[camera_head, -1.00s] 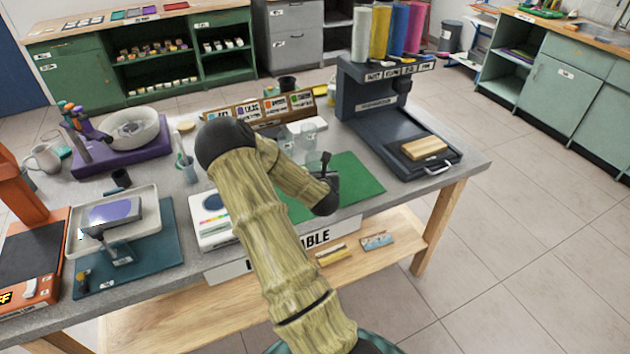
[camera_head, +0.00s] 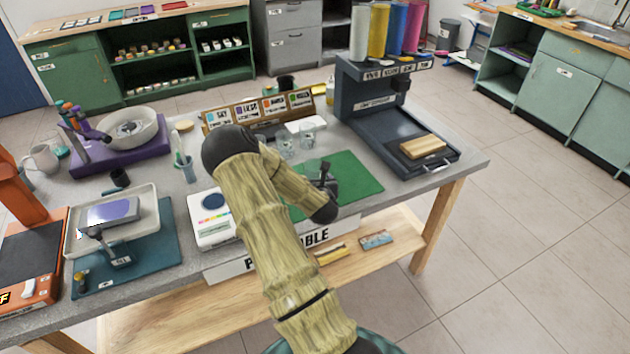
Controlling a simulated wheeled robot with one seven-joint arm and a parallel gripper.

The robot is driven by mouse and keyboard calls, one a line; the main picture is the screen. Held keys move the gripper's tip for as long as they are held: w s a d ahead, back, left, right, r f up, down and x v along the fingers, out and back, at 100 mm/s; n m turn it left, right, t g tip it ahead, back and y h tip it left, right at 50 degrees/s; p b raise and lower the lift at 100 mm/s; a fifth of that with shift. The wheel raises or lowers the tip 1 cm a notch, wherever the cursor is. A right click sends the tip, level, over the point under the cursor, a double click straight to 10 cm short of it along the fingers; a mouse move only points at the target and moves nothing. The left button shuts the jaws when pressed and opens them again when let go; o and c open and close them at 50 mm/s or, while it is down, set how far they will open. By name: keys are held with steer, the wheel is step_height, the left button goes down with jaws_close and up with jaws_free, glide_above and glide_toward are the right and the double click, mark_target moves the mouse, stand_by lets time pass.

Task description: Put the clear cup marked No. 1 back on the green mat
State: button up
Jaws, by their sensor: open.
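The green mat (camera_head: 358,182) lies on the grey table, partly hidden behind my arm. Two clear cups stand beyond the mat's far left edge, a left one (camera_head: 285,147) and a right one (camera_head: 307,139). I cannot read a number on either, so I cannot tell which is No. 1. My gripper (camera_head: 328,178) is small and dark in this view, over the left part of the mat. It is open, with no cup seen in it, and is nearer to me than both cups.
A rack of labelled cards (camera_head: 262,108) stands behind the cups. A dark press (camera_head: 385,125) with a wooden block (camera_head: 423,147) is to the right. A white device (camera_head: 208,222) sits left of my arm. The mat's right part is bare.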

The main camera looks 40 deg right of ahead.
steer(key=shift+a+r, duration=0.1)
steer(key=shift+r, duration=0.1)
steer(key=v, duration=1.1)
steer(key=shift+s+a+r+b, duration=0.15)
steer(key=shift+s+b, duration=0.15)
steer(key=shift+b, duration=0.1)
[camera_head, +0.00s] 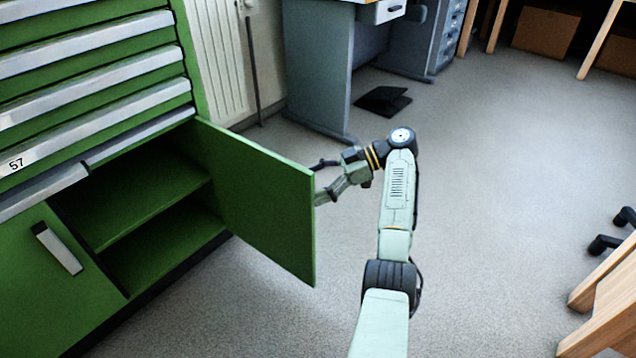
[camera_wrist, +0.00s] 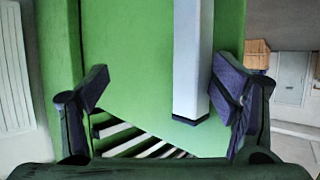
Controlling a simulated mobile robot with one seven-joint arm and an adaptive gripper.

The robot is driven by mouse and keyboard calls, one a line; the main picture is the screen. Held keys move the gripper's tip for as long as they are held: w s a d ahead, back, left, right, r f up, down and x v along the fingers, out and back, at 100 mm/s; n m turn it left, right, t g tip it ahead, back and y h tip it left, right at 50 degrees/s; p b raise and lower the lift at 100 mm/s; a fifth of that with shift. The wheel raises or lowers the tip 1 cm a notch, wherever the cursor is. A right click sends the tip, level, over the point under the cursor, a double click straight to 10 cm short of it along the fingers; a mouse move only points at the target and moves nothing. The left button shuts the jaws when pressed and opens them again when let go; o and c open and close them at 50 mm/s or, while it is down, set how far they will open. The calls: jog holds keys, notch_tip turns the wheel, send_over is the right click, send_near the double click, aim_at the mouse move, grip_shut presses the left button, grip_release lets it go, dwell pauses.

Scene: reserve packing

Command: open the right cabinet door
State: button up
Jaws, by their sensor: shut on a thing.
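The right cabinet door (camera_head: 265,200) is a green panel swung well out from the green cabinet, with the shelf space behind it exposed. My gripper (camera_head: 322,181) is at the door's free edge, on its outer side, which is turned away from the head camera. In the wrist view, the door's pale bar handle (camera_wrist: 192,60) runs between my gripper's fingers (camera_wrist: 160,92), nearer the right finger. My gripper is shut on the handle, though the fingers look spread and the exact contact is hard to see.
The left cabinet door (camera_head: 50,250) is closed, with drawers (camera_head: 90,75) above. Open shelves (camera_head: 150,205) show inside. A grey desk (camera_head: 320,70) stands behind, and a dark flat object (camera_head: 383,101) lies on the floor. Wooden furniture (camera_head: 608,300) is at right. The floor (camera_head: 500,180) between is clear.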

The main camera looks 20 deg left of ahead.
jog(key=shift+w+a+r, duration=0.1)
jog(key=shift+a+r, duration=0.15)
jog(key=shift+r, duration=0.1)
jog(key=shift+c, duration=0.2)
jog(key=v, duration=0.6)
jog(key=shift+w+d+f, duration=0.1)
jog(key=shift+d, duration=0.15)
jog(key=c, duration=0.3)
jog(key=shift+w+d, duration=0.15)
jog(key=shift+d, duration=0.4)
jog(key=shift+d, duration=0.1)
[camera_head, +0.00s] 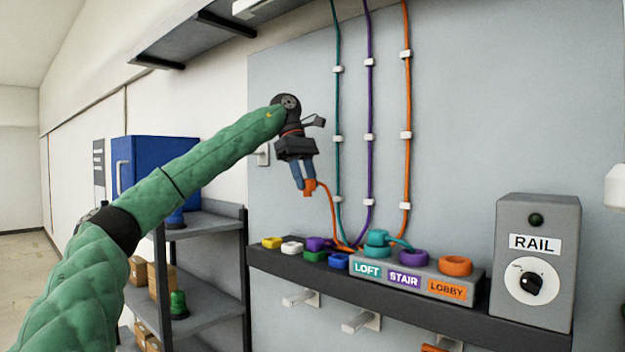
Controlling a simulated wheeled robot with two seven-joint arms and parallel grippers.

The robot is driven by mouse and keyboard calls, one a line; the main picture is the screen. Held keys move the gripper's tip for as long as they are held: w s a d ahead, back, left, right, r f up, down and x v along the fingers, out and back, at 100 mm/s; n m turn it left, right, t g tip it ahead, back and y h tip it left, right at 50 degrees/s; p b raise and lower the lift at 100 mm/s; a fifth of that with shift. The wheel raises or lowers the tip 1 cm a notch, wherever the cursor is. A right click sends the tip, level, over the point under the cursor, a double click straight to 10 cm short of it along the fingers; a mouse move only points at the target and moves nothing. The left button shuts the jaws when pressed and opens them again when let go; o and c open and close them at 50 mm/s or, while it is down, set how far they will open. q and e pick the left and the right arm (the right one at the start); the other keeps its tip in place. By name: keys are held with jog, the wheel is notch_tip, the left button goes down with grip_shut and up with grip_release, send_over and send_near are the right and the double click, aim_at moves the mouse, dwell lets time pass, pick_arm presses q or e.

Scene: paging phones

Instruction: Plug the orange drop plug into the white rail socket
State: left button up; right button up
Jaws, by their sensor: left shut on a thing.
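My left gripper (304,183) is shut on the orange drop plug (309,188) and holds it in the air in front of the grey wall panel. An orange cord (330,210) runs from the plug down to the ledge. The white rail socket (292,248) is a small white piece on the dark ledge, below and slightly left of the plug, between a yellow piece (271,242) and a purple one (316,243). The plug is clearly apart from it. My right gripper is not in view.
Green (314,256) and blue (338,262) pieces sit beside the grey LOFT, STAIR and LOBBY box (455,274). A grey RAIL box (536,225) with a dial stands at the right. Teal, purple and orange cords run up the panel. Shelving (212,225) stands left.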

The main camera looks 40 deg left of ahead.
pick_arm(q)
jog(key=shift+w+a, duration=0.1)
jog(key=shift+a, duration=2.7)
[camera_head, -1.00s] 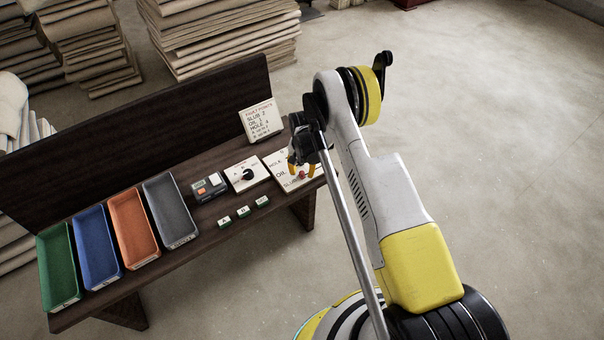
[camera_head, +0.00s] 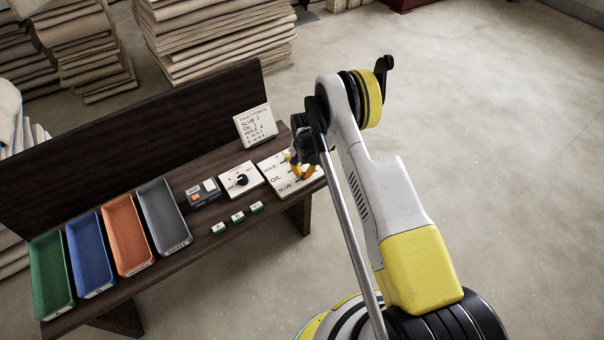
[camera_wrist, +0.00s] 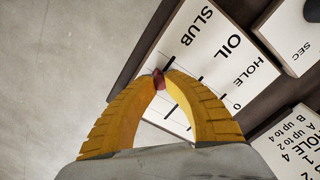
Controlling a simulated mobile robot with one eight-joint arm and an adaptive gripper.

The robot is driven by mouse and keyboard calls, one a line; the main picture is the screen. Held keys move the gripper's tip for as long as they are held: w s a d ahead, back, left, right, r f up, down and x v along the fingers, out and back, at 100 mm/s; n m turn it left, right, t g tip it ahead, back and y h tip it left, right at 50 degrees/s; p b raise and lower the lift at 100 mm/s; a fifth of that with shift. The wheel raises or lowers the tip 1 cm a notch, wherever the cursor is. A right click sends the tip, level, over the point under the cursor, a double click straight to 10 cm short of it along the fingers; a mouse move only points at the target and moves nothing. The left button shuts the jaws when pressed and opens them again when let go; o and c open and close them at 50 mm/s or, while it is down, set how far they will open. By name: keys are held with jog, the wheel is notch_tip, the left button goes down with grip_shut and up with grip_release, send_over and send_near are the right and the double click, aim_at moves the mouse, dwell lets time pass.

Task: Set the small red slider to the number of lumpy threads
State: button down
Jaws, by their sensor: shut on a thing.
----------------
**What you are asked to do:** Look through the material above and print exactly the lines from the one containing "Instruction: Plug the" to the one containing "State: left button up; right button up", both included, and nothing more.

**Solution to the exercise:**
Instruction: Plug the orange drop plug into the white rail socket
State: left button up; right button up

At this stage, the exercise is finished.